** START Record set **

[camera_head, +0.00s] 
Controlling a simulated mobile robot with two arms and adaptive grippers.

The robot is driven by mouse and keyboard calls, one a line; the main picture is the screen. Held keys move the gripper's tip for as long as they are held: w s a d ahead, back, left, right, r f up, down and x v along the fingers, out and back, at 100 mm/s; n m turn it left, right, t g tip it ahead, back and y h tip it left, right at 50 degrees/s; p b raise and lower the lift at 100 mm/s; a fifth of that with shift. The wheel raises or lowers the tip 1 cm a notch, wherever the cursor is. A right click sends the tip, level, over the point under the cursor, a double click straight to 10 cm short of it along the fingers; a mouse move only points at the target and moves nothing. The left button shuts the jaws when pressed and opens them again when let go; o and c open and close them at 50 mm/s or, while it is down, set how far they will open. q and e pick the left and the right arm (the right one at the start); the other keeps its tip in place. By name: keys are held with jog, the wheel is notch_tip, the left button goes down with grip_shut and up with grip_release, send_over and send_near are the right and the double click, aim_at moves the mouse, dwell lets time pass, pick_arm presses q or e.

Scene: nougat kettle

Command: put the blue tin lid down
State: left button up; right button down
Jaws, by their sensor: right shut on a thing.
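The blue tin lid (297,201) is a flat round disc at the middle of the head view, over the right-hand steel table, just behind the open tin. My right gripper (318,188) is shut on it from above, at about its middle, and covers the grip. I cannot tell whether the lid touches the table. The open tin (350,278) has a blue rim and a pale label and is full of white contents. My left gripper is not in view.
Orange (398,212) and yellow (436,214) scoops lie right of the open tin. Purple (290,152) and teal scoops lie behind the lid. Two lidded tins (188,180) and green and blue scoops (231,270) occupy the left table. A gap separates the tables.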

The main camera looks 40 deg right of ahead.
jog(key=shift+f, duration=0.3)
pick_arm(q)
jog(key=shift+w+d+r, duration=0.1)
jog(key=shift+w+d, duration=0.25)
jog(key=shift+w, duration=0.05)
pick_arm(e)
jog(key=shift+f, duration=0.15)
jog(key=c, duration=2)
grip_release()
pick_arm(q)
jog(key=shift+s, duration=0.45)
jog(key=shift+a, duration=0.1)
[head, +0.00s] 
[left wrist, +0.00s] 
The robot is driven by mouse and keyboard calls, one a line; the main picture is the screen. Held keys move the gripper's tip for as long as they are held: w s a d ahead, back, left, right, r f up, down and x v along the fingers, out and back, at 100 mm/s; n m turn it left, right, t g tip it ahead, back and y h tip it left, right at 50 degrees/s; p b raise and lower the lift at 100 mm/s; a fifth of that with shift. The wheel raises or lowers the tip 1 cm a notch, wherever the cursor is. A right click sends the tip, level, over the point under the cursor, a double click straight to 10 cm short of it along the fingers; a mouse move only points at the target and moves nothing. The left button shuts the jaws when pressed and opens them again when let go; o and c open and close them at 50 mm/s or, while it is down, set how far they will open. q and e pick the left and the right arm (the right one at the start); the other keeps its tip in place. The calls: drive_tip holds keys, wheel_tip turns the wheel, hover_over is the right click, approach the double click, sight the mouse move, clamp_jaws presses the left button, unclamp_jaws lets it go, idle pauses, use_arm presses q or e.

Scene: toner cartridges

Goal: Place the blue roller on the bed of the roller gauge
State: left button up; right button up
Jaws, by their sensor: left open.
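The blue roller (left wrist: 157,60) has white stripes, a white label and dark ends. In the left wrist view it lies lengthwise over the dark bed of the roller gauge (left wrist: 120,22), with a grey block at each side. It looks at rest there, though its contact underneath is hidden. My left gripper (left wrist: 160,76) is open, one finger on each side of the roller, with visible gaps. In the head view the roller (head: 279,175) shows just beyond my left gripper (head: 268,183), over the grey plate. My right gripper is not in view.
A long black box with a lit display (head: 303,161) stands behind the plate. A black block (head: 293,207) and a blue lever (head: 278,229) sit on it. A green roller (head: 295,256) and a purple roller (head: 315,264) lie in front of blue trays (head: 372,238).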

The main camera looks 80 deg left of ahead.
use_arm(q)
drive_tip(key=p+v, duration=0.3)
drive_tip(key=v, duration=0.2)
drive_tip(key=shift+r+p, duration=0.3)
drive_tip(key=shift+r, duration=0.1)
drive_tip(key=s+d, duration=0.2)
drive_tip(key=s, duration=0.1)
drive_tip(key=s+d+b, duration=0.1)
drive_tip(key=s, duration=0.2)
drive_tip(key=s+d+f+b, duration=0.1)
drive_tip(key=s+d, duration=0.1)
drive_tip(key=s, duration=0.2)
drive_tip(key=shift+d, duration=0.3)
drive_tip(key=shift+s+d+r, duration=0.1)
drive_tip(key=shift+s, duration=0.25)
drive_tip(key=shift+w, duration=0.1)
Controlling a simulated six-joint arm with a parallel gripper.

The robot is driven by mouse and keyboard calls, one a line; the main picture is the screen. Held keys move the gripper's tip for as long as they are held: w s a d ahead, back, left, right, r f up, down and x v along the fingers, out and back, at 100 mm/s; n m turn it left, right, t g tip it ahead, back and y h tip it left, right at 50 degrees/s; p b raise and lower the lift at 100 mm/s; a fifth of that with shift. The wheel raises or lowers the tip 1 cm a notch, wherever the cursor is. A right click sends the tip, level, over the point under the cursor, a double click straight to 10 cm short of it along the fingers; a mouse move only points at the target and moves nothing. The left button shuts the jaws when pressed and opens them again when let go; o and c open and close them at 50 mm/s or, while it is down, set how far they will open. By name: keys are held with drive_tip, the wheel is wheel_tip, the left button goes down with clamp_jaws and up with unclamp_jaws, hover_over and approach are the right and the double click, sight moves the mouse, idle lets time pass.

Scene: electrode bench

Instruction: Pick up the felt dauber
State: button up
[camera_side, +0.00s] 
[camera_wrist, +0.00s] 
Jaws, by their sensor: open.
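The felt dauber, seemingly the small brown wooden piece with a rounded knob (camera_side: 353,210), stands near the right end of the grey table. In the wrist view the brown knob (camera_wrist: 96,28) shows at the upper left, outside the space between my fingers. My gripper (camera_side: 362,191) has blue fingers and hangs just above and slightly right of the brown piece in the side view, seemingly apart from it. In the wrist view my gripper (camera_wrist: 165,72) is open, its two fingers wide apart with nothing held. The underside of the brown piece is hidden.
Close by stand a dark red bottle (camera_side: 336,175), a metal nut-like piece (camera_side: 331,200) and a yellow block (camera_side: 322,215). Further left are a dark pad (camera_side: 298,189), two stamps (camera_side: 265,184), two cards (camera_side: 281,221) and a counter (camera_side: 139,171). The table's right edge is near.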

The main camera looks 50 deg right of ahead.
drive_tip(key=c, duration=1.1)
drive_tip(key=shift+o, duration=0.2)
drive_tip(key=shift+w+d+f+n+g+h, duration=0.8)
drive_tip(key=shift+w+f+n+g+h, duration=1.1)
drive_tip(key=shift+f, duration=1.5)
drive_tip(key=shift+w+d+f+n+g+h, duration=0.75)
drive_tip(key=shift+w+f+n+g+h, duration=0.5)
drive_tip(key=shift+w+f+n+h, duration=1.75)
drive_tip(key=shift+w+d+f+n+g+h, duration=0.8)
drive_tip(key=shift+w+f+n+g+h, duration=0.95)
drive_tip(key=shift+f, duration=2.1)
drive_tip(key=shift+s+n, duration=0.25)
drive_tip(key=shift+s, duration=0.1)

** END Record set **

* Requirements
Find "Scene". Copy every line it occurs in.

* Final answer
Scene: nougat kettle
Scene: toner cartridges
Scene: electrode bench

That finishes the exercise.